2 Comments

I found your blog by googling around for responses to Blinding, which blew my mind permanently when I read it seven years ago. Overall I appreciate the review, the depth you went into, how you sort of circled around its creation and context before delving into the nitty-gritty. In passing I'd like to register my disagreement about Wallace and his Sierpinski gasket; although you made a clever and apt comparison in extending it to Blinding, Infinite Jest just fulfills that same structure in a different way, one that relates to theme rather than plot. The outer triangle is something like America, the lesser triangles the halfway house and the tennis academy, and every exfoliation of the themes unfolds within those structures, from country, to institution, to person. The three brothers, modeled the Brothers Karamazov, represent another triangle... and so on. Infinite Jest seems confusing, but treat it as a primarily conceptual work and it becomes instantly clear, with a thematic thoroughline that develops without break until the last fifty pages or so.

If Blinding has a meaning overarching its parts, then I'd say you've made a good stab at summarizing it. But I am not sure whether such a meaning predominates. It's almost too much to ask what it is all about, because every page is directly about its themes. You can point to anything and say, 'This is what it is about.' We know Cartarescu was improvising, therefore he was sort of writing in the moment, existing within the space of the sentence, the paragraph. That's why he can contradict himself, or argue opposite viewpoints as in the Big Bang chapter - he's just right there saying whatever he feels, following the thoughts wherever they take him. Whatever binding themes arise are simply the ones moving through his subconscious, as you can see by the repetition of nearly all these ideas in Solenoid (your review of which I will read soon!).
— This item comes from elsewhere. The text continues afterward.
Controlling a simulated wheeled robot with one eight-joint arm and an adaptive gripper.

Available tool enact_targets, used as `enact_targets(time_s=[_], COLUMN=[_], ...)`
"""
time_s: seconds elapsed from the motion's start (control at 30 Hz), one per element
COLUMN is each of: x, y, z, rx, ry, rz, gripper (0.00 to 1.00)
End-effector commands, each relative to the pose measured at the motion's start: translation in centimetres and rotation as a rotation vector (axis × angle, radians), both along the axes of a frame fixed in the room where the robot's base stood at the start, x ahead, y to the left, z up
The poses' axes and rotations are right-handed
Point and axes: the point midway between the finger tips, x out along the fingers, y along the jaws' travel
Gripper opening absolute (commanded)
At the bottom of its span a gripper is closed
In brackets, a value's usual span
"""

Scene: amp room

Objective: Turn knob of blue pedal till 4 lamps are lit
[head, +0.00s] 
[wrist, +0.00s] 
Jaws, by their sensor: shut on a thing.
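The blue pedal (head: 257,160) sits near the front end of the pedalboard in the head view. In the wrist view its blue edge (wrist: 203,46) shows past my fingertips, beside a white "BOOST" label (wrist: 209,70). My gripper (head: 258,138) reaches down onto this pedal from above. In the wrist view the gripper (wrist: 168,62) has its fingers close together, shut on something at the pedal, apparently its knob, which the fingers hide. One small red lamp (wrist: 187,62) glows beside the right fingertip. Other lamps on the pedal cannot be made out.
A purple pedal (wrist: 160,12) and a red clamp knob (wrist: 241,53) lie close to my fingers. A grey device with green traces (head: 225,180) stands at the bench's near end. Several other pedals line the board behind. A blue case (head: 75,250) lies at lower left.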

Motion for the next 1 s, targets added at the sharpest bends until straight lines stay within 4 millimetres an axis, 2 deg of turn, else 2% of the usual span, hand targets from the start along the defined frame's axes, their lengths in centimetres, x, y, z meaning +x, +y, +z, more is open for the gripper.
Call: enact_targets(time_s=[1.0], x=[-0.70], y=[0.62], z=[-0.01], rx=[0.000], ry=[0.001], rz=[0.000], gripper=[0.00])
I wish Cartarescu would gain more recognition. In my opinion he's just as exciting an author as Pynchon, and he has broken new ground in how to write novels. Pynchon is amazing, but he casts the reader out; his stream-of-consciousness often doesn't include any handholds for the struggling reader. But Cartarescu works at the level of images and rhetoric, rather than deconstructing the structure of sentences, so his work remains brilliantly clear, building upon itself into images of almost unbearable intensity.

Expand full comment

This last quote about how we communicate through empathy is explicit and fascinating. When u add that to the points about atmosphere over plot, these 2 perspectives together are to me at the level of fundamental truth, and very apparent to an active visual artist and psychotherapist . These things are true. That’s what spending time with clients reveals , and that’s what painting reveals , as people look for the one that speaks to them.